### Work to complete
Repeat the entries below exactly as they appear, with no pictures.

A run of records:

start

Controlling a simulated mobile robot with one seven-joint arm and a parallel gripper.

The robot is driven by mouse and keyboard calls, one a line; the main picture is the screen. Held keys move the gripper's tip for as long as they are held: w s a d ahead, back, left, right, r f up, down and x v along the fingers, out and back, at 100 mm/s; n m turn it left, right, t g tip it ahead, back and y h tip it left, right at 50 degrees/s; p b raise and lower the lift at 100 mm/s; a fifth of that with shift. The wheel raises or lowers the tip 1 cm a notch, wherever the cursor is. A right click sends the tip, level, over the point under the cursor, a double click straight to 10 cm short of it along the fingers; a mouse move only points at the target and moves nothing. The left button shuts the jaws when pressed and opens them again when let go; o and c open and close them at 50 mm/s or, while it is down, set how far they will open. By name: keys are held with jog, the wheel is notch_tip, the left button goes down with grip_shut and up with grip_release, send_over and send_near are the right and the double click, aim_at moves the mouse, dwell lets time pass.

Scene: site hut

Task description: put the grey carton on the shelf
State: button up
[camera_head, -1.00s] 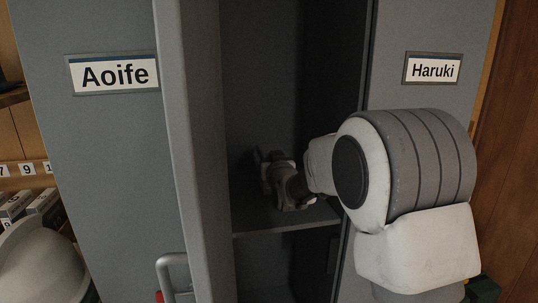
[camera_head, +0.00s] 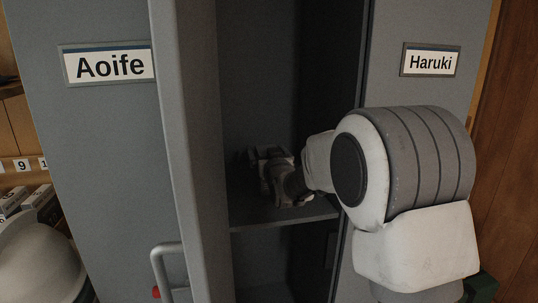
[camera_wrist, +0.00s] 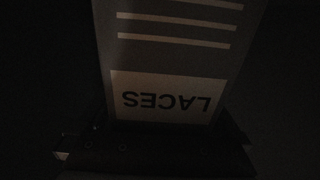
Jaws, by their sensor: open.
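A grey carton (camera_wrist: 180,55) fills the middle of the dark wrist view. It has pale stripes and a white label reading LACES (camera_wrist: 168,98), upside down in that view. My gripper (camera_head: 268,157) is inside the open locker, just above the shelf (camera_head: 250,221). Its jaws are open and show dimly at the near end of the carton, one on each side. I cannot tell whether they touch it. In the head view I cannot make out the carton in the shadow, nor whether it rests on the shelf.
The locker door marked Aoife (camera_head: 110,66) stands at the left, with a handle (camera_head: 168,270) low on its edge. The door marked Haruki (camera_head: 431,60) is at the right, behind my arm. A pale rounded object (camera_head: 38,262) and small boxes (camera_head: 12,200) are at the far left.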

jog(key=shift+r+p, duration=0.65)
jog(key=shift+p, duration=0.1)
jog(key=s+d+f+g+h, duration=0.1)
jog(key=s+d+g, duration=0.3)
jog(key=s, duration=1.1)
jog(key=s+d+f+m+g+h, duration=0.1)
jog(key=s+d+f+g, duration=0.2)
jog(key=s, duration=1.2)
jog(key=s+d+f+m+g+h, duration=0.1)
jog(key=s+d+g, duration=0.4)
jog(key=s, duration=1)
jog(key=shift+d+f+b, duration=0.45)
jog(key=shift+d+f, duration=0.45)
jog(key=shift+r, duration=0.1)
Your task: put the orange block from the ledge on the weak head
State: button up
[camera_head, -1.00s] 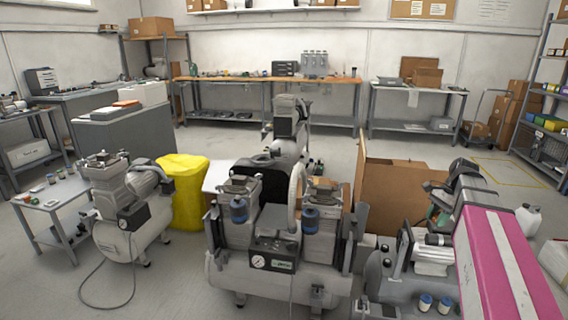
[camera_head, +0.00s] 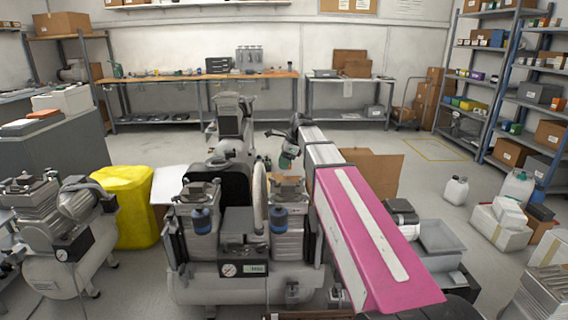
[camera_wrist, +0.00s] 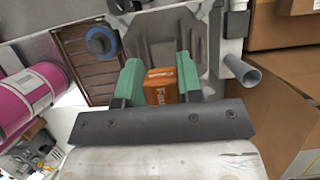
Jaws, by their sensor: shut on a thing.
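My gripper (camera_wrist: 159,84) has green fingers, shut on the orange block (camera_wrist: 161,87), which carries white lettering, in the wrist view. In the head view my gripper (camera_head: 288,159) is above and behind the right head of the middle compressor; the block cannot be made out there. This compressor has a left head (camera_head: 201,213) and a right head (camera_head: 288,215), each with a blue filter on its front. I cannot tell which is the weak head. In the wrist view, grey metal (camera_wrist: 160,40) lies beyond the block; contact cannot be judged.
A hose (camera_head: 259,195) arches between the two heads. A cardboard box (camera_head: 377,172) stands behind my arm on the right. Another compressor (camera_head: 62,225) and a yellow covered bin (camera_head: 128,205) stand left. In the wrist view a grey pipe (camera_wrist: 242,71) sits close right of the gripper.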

end

### Result of this exercise
Controlling a simulated mobile robot with one seven-joint arm and a parallel gripper.

The robot is driven by mouse and keyboard calls, one a line; the main picture is the screen. Held keys move the gripper's tip for as long as they are held: w s a d ahead, back, left, right, r f up, down and x v along the fingers, out and back, at 100 mm/s; n m turn it left, right, t g tip it ahead, back and y h tip it left, right at 50 degrees/s; p b raise and lower the lift at 100 mm/s; a fifth of that with shift. The wheel raises or lowers the tip 1 cm a notch, wherever the cursor is. A right click sends the tip, level, over the point under the cursor, a double click straight to 10 cm short of it along the fingers; a mouse move only points at the target and moves nothing. The left button shuts the jaws when pressed and opens them again when let go; o and c open and close them at 50 mm/s or, while it is down, set how far they will open. By name: keys are held with jog, the wheel is notch_tip, the left button goes down with grip_shut and up with grip_release, send_over and send_near are the right and the double click, aim_at moves the mouse, dwell lets time pass.

Scene: site hut

Task description: put the grey carton on the shelf
State: button up
[camera_head, -1.00s] 
[camera_head, +0.00s] 
[camera_wrist, +0.00s] 
Jaws, by their sensor: open.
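A grey carton (camera_wrist: 180,55) fills the middle of the dark wrist view. It has pale stripes and a white label reading LACES (camera_wrist: 168,98), upside down in that view. My gripper (camera_head: 268,157) is inside the open locker, just above the shelf (camera_head: 250,221). Its jaws are open and show dimly at the near end of the carton, one on each side. I cannot tell whether they touch it. In the head view I cannot make out the carton in the shadow, nor whether it rests on the shelf.
The locker door marked Aoife (camera_head: 110,66) stands at the left, with a handle (camera_head: 168,270) low on its edge. The door marked Haruki (camera_head: 431,60) is at the right, behind my arm. A pale rounded object (camera_head: 38,262) and small boxes (camera_head: 12,200) are at the far left.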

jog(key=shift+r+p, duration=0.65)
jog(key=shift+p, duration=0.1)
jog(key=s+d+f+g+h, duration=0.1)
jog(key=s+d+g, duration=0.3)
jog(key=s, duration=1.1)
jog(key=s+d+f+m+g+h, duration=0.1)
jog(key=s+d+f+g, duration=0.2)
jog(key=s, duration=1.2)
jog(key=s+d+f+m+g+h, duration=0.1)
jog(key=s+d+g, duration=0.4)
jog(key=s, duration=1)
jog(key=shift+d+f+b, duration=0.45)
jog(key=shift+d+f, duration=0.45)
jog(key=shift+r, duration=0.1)
Your task: put the orange block from the ledge on the weak head
State: button up
[camera_head, -1.00s] 
[camera_head, +0.00s] 
[camera_wrist, +0.00s] 
Jaws, by their sensor: shut on a thing.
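My gripper (camera_wrist: 159,84) has green fingers, shut on the orange block (camera_wrist: 161,87), which carries white lettering, in the wrist view. In the head view my gripper (camera_head: 288,159) is above and behind the right head of the middle compressor; the block cannot be made out there. This compressor has a left head (camera_head: 201,213) and a right head (camera_head: 288,215), each with a blue filter on its front. I cannot tell which is the weak head. In the wrist view, grey metal (camera_wrist: 160,40) lies beyond the block; contact cannot be judged.
A hose (camera_head: 259,195) arches between the two heads. A cardboard box (camera_head: 377,172) stands behind my arm on the right. Another compressor (camera_head: 62,225) and a yellow covered bin (camera_head: 128,205) stand left. In the wrist view a grey pipe (camera_wrist: 242,71) sits close right of the gripper.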

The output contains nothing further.